Look: maybe none of this matters. Maybe these memes, in Dawkinsian style, propagate in purely organic ways, regardless of whether one outlet or figure coordinated with another. Clinton made arguments that, in the context of Russian aggression, sounded “tough” — but also belligerent. That multiple outlets would independently come to the same conclusions, or that they might be influenced by reading each other, would be no great surprise. It’s also true that ideas circulate more quickly in ideologically homogeneous habitats. For example, this December, Pravda Report (yet another Gorshenin property) interviewed Matteo Carnieletto on the coming Pax Trumpiana: Carnieletto is the same Italian journalist who republished the Diana Johnstone interview that was picked up by Russia’s Inopressa back in January. It’s enough to make your eyes glaze over. No wonder people are seeing patterns in static. There are connections everywhere you look. But do they mean anything?

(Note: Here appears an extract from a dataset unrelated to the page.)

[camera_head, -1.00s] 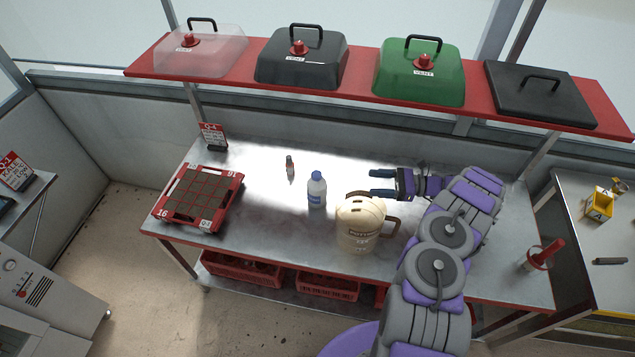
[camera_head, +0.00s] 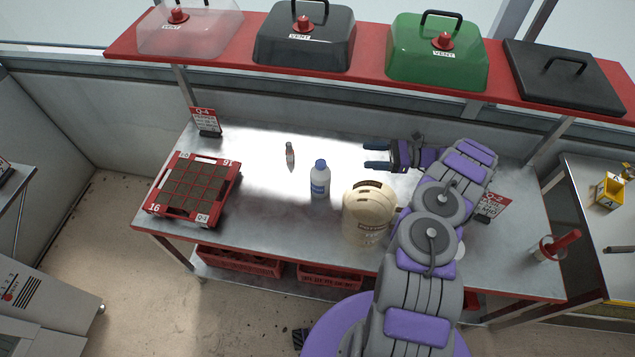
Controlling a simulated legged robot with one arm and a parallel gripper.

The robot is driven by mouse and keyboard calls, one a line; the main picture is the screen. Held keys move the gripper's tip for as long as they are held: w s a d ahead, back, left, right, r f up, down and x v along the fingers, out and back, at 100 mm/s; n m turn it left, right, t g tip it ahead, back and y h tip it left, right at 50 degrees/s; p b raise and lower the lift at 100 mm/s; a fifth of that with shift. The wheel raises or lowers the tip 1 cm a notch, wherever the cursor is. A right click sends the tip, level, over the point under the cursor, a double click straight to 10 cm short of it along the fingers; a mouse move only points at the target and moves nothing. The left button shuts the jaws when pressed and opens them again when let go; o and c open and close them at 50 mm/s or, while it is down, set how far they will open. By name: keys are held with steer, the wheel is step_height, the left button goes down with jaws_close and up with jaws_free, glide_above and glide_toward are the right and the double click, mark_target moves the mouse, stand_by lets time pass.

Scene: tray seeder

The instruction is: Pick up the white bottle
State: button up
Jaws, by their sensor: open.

So what does this diary actually argue? Or does it argue anything at all? Was there coordination? Between some Russian outlets, surely. Was the coordination broader than that? Is it provable? Did it matter? Did it substantially reshape any arguments, or did it just accompany an already active line of critique? Did it materially change the election? Did it change the minds of a critical number of voters, or even a large number, or any at all? How could we even begin to measure that? And would it really matter if we could? What would it change?
Well... I promised you this diary would be disappointing. Nearly 3,000 words, wasted, just like that.